Bu da Peygamberimizin ve ashâbının itikâd (inanç) ve ameli üzere olanların mezhebidir.
Ehl-i Sünnet ve Cemâat Mezhebi’nin itikâdda imâmları ikidir:
İmâm Ebû Mansûr Muhammed Mâtürîdî Hazretleri, H. 280 (M. 894) târihinde Türkistan’da, Semerkand şehrinin Mâtürid köyünde doğmuş ve H. 333 (M. 945) tarihinde Semerkand’da vefat etmiştir.
İmam Ebü’l-Hasen Eş’arî Hazretleri, H. 260 (M. 873) tarihinde Basra’da doğmuş, H. 324 (M. 936) tarihinde Bağdat’ta vefat etmiştir.

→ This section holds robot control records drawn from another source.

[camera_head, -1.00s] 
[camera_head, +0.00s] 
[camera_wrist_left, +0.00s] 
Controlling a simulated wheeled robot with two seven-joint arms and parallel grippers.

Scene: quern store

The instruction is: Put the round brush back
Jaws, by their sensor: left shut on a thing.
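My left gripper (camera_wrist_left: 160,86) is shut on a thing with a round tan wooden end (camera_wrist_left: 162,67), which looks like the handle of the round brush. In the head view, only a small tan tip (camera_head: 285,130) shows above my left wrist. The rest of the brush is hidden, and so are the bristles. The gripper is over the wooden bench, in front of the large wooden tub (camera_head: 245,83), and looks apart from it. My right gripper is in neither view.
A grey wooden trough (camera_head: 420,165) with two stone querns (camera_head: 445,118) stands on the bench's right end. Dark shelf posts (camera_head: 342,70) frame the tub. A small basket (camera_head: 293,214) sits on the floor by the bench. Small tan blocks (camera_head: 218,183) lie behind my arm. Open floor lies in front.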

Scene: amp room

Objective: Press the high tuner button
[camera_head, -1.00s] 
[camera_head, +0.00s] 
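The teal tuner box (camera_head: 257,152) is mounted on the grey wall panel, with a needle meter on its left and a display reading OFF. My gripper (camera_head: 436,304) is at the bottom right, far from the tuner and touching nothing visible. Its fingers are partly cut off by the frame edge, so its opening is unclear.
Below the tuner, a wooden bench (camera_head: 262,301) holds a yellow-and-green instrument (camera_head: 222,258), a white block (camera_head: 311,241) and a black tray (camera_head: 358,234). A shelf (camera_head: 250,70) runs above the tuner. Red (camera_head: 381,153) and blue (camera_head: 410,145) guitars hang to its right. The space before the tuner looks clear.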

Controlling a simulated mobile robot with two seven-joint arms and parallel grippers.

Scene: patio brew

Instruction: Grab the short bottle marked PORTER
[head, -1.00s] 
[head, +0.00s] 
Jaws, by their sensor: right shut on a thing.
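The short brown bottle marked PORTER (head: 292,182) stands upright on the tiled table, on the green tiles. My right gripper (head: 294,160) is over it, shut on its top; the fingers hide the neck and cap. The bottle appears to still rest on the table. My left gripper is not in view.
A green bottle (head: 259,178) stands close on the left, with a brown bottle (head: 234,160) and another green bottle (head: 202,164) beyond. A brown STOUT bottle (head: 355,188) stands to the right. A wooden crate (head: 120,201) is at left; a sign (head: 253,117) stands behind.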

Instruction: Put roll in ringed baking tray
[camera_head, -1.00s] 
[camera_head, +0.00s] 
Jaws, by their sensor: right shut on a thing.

Ehl-i Sünnet ve Cemâat’in amelde hak mezhebi dörttür:
1- Hanefî Mezhebi: İmâmı, İmâm-ı A’zam Ebû Hanîfe Nu’mân bin Sâbit Hazretleridir. Adı Nu’mân, babasının adı Sâbit’tir. H. 80 (M. 699) tarihinde Kûfe’de doğmuş, H.150 (M. 767) târihinde Bağdat’ta vefat etmiştir.
2- Mâlikî Mezhebi: İmâmı, İmâm Mâlik bin Enes Hazretleridir. H. 93 (M. 711) tarihinde Medîne-i Münevvere’de doğmuş ve H. 179 (M. 795) tarihinde yine Medîne’de vefat etmiştir.
3- Şâfiî Mezhebi: İmâmı, İmâm Muhammed bin İdrîs-i Şâfiî Hazretleridir. H. 150 (M. 767) tarihinde Gazze’de doğmuş, H. 204 (M. 820) tarihinde Mısır’da vefat etmiştir.
4- Hanbelî Mezhebi: İmâmı, İmâm Ahmed bin Hanbel Hazretleridir. H. 164 (M. 780) tarihinde Bağdat’ta doğmuş, H. 240 (M. 855) tarihinde yine Bağdat’ta vefat etmiştir.
Hamd âlemlerin Rabbi ALLAH içindir.
Rahman olan Allah, dünyada mümin, muminâta ve tüm insanlığa inam ve ihsan edici Allah.
Rahîm olan Allah, yanlız âhirette mümin, müminâta inam ve ihsan edici Allah. Ancak Allah’a ibâdet eder ve Allah’tan yardım dileriz.
Ben Şehadet ederim ki, Allah’tan başka ilah yoktur. Yine Şehadet ederim ki, Muhammed Aleyhisselâm Allahın Kulu ve Rasulü’dur.
Hayırlı ve Bereketli Cumalar dilerim efendim.